Reconhecendo a importância das câmeras corporais na segurança pública, o presidente do Supremo Tribunal Federal (STF), Luís Roberto Barroso, determinou, na segunda-feira (10), que o Governo de São Paulo siga as diretrizes do Ministério da Justiça (MJ) para a instalação e uso dos equipamentos na Polícia Militar (PM). Segundo as novas regras, o acionamento dessas câmeras pode ser automático, com gravação contínua, ativado durante as atividades de policiamento dos militares.
O ministro se manifestou no âmbito de uma ação, a Suspensão de Liminar 1696, apresentada ao STF pela Defensoria Pública de São Paulo, com apoio da Conectas e Plataforma JUSTA, que tem por objetivo restabelecer decisão tomada em Ação Civil Pública, na Vara da Fazenda Pública de São Paulo que determinava o uso obrigatório de câmeras nas Operações Escudo. Ao longo do processo foi requerida a suspensão de um edital do governo paulista que regulamenta o uso dos equipamentos.
Em resposta ao STF, a PM paulista anunciou que as câmeras corporais devem ser acionadas em todas as ocorrências e abordagens. A corporação lançou em maio um edital para aquisição de novos equipamentos de gravação para serem usados nas fardas dos policiais.
Ainda que o ministro não tenha suspendido o edital paulista, Barroso destacou que as câmeras corporais são fundamentais para a transparência e responsabilidade das ações policiais. Para assegurar a eficácia dessas medidas, o ministro exigiu que o Governo de São Paulo apresente um relatório de avaliação da efetividade dos novos equipamentos seis meses após o início de seu uso. Esse relatório deverá analisar tanto a performance dos dispositivos quanto do software responsável pelas gravações.
A PM lançou um edital em maio para a aquisição de novos dispositivos, o que aumentará o número de câmeras de pouco mais de 10 mil para 12 mil. No entanto, o edital introduz diversas mudanças no sistema de monitoramento. As câmeras não gravariam mais ininterruptamente durante toda a jornada de trabalho; agora, deverão ser ativadas manualmente pelo policial ou remotamente pelo comando da PM.
Além disso, o tempo de armazenamento das imagens foi reduzido de três meses para 30 dias. Em casos de tensão, onde o policial ativa um modo especial de alta qualidade, as imagens podem ser armazenadas por até um ano.
Essas mudanças foram alvo de críticas por especialistas e organizações de defesa dos direitos humanos.

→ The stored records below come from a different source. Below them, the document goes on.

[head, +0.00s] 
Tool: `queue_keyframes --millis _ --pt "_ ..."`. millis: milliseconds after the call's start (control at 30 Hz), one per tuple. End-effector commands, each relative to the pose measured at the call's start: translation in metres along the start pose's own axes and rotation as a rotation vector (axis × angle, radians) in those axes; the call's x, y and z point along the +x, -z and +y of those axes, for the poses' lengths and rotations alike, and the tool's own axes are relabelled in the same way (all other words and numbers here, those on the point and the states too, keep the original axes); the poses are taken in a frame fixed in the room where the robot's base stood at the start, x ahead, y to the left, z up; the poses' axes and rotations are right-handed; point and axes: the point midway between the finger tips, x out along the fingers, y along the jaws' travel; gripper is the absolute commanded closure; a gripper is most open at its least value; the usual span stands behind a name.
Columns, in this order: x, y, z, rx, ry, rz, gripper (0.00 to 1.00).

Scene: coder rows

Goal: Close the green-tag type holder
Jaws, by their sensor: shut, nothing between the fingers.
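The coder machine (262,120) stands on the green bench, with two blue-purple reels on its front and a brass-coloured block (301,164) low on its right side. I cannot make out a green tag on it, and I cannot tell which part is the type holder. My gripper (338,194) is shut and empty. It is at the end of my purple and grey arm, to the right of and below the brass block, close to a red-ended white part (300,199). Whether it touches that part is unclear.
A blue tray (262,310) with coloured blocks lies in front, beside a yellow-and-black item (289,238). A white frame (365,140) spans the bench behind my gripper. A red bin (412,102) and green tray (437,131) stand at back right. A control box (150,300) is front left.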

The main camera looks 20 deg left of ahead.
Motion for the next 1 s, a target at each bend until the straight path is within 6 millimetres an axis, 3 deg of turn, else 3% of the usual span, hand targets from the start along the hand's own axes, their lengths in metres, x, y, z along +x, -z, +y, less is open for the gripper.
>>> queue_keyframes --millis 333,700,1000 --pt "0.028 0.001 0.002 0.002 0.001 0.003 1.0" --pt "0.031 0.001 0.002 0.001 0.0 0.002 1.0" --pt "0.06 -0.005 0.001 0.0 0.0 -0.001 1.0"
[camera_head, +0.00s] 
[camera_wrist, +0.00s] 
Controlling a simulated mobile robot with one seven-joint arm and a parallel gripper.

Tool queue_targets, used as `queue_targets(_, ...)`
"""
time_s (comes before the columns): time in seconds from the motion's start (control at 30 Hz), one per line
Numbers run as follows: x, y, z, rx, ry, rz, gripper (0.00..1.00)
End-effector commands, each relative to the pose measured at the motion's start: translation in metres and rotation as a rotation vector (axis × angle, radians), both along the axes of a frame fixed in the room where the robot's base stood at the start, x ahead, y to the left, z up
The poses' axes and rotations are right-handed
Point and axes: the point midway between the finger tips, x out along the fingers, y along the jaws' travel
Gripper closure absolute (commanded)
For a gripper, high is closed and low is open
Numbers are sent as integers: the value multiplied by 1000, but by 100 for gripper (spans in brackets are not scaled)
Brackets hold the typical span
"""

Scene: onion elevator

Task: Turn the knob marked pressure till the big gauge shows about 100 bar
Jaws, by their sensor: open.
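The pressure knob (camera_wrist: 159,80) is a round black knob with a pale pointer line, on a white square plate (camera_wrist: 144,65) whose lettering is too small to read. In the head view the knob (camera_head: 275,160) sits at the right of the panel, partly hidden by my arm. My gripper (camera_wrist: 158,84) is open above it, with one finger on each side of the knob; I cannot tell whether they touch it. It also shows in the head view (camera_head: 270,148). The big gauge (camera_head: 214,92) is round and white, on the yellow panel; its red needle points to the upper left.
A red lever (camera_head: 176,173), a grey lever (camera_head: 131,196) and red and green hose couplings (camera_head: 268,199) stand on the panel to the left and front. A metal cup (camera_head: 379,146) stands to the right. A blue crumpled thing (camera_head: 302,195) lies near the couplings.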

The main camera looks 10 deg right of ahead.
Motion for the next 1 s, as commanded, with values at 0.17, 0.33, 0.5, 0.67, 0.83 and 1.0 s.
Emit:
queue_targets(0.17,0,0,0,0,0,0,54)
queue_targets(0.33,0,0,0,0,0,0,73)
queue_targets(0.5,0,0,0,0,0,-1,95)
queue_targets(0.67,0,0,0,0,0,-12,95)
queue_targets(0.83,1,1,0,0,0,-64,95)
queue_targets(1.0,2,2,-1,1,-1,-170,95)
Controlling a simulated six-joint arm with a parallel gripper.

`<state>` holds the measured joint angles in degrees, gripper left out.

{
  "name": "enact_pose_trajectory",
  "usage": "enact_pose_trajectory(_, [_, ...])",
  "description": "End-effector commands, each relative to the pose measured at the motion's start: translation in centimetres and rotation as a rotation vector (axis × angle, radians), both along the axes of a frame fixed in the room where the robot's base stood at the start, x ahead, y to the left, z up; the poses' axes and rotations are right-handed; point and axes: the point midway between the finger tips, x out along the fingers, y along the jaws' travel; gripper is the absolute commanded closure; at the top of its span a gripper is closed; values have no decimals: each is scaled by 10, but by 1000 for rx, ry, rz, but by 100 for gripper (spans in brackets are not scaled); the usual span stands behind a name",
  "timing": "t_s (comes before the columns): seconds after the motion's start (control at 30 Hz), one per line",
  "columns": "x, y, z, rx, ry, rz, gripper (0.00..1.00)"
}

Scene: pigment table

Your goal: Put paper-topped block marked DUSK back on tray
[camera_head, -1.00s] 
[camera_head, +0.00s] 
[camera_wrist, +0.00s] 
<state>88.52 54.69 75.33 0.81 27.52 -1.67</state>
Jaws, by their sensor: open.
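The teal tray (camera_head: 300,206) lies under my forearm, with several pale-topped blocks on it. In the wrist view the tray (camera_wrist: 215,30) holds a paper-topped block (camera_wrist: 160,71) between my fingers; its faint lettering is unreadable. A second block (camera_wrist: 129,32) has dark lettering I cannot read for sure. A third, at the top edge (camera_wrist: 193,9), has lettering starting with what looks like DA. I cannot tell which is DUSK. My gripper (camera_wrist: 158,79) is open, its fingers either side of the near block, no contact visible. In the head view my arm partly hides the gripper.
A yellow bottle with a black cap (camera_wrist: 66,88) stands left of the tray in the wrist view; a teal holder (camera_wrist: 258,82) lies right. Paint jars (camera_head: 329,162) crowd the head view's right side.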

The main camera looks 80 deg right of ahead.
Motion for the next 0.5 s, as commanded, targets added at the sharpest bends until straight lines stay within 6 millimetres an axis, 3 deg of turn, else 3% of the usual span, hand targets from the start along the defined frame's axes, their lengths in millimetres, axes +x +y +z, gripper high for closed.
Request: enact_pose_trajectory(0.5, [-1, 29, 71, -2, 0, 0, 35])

O Fórum Brasileiro de Segurança Pública, o Grupo de Estudos de Novos Ilegalismos GENI/UFF, o Instituto Vladimir Herzog, a Conectas e o , entre outras entidades, emitiram uma nota conjunta condenando a descontinuidade da gravação ininterrupta. Segundo essas organizações, a alteração compromete a eficácia do programa e representa um desperdício de recursos públicos. Elas argumentam que a gravação contínua é essencial para garantir a transparência e a responsabilidade nas operações policiais.
Antes mesmo do edital, PMs de São Paulo já manipulavam as câmeras corporais e burlavam o sistema de armazenamento das imagens captadas em serviço. São várias fontes relatando o mesmo problema: policiais civis, militares, promotores, membros do Judiciário e pesquisadores de segurança pública entrevistados pelo UOL em uma reportagem especial sobre o tema.
O uso de câmeras corporais para policiais captarem imagens em abordagens vem sendo defendido por especialistas em segurança pública e direitos humanos. Uma das principais vantagens é a redução da letalidade policial nas abordagens por conta do uso do equipamento. Outro ponto importante é a maior segurança que o equipamento oferece para os próprios agentes.
“O equipamento tem importância para a qualificação de investigação criminal, controle externo da atividade policial e tutela da vida e integridade física de agentes públicos e cidadãos direta ou indiretamente envolvidos em atuação ou abordagem policial’’, afirma Gabriel Sampaio, diretor de litigância e incidência da Conectas.
Uma pesquisa, divulgada em maio de 2023 pelo Fórum Brasileiro de Segurança Pública, demonstra que em São Paulo a redução chegou a 62,7% nas mortes por intervenções de policiais militares em serviço – a maioria (76,2%) em batalhões que faziam parte do programa de câmera corporal.A morte de policiais paulistas em serviço também diminui em 62,7% no estado – de 697 mortes em 2019 para 260 em 2022, de acordo com pesquisa Fundo das Nações Unidas para a Infância (Unicef) e o Fórum Brasileiro de Segurança Pública.